> _WHAT YOU SHOULD DO_:
Your task is to transcribe, without alteration, the lines from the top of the material below through the line bearing "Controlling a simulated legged", inclusive.

> _EXERCISE MATERIALS_:

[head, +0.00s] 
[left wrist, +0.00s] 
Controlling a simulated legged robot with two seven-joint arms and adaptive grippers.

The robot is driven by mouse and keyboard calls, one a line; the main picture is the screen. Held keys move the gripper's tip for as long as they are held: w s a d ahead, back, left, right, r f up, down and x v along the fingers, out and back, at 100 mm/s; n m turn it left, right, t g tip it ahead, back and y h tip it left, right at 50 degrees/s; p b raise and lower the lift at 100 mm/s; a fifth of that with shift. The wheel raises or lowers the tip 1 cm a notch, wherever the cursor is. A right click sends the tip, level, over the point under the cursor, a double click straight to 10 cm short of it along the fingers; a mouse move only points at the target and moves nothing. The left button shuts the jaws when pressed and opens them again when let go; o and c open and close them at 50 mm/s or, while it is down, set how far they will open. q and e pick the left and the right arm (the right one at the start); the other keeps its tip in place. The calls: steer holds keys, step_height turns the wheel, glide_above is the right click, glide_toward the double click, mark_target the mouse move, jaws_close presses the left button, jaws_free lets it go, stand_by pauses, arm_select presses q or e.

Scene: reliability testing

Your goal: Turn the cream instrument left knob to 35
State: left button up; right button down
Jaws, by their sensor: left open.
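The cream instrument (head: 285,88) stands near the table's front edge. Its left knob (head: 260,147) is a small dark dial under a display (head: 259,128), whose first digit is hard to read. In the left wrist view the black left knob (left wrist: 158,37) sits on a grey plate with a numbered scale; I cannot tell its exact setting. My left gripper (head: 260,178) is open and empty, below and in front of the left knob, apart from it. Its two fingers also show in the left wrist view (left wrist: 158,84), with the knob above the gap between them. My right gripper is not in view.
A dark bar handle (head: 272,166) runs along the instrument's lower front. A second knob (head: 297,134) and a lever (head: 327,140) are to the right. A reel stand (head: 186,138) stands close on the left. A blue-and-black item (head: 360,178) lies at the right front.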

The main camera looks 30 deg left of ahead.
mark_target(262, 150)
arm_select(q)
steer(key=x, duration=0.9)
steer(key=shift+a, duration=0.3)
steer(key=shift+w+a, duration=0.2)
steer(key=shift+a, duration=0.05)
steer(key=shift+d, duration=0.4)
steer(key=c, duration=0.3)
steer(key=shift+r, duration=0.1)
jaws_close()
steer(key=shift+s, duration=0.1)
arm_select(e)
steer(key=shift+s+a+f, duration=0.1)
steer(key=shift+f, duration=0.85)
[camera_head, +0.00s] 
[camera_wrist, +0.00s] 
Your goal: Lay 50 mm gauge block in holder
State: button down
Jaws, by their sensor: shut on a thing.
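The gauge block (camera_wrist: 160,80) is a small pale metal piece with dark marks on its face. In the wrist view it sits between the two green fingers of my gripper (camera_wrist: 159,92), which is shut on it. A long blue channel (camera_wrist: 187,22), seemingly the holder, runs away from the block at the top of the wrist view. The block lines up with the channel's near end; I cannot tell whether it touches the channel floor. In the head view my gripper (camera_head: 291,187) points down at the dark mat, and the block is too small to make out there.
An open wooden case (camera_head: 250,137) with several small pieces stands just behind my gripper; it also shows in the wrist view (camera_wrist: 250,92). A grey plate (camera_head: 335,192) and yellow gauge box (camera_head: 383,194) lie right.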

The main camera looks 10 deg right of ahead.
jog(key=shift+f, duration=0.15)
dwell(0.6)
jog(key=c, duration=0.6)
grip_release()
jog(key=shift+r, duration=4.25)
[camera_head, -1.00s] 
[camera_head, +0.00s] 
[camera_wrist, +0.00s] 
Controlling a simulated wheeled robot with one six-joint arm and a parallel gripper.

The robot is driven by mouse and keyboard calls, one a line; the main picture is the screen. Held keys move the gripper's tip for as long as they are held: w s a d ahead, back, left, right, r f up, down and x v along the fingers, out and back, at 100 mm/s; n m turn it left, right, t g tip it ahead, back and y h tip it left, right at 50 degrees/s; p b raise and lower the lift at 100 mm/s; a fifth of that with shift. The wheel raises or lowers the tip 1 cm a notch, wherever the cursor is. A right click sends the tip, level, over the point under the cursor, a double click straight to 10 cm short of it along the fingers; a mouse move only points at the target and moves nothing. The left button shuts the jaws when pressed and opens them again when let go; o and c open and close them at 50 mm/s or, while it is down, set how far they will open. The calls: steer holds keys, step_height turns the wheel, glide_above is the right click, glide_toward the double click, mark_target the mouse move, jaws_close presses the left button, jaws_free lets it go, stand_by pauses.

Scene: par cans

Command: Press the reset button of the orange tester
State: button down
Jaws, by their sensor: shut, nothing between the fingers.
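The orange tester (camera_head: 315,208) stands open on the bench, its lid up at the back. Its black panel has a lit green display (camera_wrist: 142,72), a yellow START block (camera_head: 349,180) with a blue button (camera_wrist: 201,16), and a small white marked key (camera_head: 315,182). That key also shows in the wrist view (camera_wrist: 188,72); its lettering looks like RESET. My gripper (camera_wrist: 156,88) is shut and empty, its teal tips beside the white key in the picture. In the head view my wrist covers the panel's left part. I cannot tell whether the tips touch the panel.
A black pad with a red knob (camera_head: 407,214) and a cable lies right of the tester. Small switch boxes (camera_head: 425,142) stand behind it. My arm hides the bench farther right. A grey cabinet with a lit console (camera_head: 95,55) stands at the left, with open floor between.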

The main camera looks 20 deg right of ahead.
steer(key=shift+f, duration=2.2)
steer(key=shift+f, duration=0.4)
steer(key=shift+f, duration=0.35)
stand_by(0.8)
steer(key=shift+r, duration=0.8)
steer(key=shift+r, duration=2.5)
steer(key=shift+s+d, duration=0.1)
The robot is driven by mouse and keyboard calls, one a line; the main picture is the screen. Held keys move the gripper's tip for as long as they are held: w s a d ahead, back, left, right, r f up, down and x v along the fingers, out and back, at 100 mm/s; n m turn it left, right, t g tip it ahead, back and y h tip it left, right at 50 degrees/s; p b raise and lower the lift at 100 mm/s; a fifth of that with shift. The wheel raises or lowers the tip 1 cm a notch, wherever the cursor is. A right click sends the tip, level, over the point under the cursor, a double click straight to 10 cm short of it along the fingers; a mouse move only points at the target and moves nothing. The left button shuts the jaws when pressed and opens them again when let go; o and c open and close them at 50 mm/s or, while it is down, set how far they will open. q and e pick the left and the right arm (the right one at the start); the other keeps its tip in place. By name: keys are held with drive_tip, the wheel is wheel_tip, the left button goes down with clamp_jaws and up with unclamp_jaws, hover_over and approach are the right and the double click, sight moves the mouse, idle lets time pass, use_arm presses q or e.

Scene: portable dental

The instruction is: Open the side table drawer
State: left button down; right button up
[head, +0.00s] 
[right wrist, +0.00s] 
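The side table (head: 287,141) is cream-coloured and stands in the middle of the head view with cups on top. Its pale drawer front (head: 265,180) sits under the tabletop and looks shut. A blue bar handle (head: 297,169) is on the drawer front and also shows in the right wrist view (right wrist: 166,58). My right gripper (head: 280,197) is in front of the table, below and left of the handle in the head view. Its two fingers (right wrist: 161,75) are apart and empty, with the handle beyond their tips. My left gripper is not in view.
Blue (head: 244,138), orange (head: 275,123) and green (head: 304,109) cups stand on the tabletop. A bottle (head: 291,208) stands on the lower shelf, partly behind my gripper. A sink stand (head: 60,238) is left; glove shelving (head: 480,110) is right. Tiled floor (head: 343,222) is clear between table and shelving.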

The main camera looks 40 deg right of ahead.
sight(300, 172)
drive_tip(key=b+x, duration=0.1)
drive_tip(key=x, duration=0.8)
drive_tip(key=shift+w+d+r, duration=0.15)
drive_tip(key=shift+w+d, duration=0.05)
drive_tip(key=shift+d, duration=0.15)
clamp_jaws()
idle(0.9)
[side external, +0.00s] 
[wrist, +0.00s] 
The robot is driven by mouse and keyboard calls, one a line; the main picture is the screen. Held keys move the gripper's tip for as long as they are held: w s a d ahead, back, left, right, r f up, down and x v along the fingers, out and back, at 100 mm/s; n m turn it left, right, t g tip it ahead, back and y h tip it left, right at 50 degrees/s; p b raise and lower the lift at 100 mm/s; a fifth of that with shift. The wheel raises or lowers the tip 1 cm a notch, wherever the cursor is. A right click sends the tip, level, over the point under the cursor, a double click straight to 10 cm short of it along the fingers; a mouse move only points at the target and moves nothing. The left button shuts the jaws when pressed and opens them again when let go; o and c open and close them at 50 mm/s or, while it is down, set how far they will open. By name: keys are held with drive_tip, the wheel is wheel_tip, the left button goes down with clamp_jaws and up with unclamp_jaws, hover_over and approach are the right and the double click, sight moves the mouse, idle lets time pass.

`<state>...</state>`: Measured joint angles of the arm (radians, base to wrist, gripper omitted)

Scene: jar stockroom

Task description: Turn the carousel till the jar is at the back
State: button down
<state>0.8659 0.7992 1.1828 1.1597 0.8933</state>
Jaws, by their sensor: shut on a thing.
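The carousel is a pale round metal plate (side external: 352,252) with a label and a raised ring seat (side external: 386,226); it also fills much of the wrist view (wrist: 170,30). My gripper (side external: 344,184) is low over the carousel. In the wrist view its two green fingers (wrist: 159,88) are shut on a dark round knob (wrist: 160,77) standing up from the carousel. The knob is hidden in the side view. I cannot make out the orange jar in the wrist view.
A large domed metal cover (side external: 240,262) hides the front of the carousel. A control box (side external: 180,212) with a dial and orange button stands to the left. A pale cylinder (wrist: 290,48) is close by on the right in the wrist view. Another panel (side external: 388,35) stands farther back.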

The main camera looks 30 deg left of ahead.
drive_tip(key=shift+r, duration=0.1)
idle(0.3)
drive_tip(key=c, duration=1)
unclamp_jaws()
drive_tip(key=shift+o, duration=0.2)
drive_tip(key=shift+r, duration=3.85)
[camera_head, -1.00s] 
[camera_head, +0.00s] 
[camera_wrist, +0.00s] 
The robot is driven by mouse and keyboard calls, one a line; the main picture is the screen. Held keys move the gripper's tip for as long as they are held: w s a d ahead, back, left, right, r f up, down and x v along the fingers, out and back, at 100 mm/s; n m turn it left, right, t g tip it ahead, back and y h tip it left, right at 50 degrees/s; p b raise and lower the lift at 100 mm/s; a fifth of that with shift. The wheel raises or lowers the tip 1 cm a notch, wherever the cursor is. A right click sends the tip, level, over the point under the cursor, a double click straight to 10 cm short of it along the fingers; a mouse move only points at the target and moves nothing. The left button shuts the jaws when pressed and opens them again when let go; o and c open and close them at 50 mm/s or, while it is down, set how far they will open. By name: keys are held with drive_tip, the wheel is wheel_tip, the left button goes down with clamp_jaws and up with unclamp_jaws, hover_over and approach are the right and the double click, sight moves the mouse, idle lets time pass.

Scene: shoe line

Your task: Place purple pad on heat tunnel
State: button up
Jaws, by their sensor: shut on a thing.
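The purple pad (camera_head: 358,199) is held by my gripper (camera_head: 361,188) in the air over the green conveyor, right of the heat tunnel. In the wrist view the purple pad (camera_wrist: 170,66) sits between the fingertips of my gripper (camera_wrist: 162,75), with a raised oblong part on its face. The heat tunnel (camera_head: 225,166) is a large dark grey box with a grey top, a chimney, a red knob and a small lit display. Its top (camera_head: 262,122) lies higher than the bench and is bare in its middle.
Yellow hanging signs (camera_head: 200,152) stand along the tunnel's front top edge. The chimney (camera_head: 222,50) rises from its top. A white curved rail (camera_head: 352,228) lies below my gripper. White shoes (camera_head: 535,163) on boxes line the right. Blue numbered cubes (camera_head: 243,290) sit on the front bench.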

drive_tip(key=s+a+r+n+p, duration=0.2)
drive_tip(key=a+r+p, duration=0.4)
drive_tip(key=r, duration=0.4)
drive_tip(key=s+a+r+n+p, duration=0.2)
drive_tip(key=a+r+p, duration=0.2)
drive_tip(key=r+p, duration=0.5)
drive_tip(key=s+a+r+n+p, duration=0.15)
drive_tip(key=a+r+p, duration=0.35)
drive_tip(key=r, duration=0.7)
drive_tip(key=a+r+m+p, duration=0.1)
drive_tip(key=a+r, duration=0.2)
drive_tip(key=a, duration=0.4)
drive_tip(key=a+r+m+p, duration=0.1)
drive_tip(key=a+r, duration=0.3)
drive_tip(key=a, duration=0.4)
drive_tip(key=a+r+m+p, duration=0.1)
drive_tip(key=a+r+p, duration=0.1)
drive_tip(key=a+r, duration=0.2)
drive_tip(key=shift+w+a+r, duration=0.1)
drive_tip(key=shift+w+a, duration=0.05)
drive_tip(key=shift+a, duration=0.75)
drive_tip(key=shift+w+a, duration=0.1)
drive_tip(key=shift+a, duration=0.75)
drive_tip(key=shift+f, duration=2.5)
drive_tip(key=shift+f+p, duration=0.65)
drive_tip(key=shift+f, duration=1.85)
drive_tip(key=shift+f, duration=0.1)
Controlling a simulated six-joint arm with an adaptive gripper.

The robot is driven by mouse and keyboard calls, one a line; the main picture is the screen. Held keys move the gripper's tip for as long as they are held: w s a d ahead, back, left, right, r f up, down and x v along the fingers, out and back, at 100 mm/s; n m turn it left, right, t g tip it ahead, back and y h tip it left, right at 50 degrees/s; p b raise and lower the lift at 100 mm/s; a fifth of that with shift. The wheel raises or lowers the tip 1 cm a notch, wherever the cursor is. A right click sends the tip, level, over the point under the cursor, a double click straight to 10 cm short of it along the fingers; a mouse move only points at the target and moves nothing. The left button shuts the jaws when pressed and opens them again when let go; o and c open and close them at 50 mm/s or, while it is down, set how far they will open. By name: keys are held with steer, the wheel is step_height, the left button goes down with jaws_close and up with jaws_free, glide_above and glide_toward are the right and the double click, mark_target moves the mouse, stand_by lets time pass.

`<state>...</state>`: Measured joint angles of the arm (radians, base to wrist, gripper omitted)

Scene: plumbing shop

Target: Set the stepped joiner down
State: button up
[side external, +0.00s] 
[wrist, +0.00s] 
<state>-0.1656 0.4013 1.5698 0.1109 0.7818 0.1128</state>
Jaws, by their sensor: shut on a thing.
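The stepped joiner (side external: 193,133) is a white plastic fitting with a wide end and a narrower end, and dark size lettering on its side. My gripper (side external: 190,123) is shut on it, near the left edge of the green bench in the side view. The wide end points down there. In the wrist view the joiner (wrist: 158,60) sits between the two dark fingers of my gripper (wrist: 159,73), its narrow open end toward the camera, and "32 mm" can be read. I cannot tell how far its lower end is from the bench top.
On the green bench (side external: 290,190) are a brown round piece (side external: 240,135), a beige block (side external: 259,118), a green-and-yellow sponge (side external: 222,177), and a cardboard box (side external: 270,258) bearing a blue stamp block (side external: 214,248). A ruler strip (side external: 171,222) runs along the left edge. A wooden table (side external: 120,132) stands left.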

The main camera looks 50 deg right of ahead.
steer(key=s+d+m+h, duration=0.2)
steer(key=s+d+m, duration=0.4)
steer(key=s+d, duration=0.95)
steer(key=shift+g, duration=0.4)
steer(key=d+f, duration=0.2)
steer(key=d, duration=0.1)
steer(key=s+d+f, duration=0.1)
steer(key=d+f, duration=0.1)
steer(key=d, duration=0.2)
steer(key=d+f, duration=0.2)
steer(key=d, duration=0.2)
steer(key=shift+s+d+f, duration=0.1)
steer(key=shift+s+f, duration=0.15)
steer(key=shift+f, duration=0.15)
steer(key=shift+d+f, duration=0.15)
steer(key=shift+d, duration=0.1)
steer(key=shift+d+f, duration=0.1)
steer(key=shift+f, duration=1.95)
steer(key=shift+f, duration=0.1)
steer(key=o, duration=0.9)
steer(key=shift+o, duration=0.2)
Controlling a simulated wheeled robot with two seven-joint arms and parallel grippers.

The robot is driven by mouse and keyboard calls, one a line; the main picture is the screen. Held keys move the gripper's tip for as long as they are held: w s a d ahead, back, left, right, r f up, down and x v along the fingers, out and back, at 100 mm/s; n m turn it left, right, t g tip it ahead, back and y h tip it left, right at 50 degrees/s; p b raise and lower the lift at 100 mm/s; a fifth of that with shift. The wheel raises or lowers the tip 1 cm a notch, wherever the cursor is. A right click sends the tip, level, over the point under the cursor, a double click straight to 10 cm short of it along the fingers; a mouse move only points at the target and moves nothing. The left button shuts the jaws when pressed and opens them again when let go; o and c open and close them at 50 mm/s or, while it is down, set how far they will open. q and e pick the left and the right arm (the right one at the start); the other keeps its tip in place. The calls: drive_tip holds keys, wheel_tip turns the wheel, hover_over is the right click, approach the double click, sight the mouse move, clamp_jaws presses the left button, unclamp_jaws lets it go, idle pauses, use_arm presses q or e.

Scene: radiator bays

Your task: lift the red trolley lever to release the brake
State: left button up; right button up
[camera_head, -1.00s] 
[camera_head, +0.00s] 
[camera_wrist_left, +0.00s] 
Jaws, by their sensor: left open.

> _SOLUTION BELOW_:
[head, +0.00s] 
[left wrist, +0.00s] 
Controlling a simulated legged robot with two seven-joint arms and adaptive grippers.

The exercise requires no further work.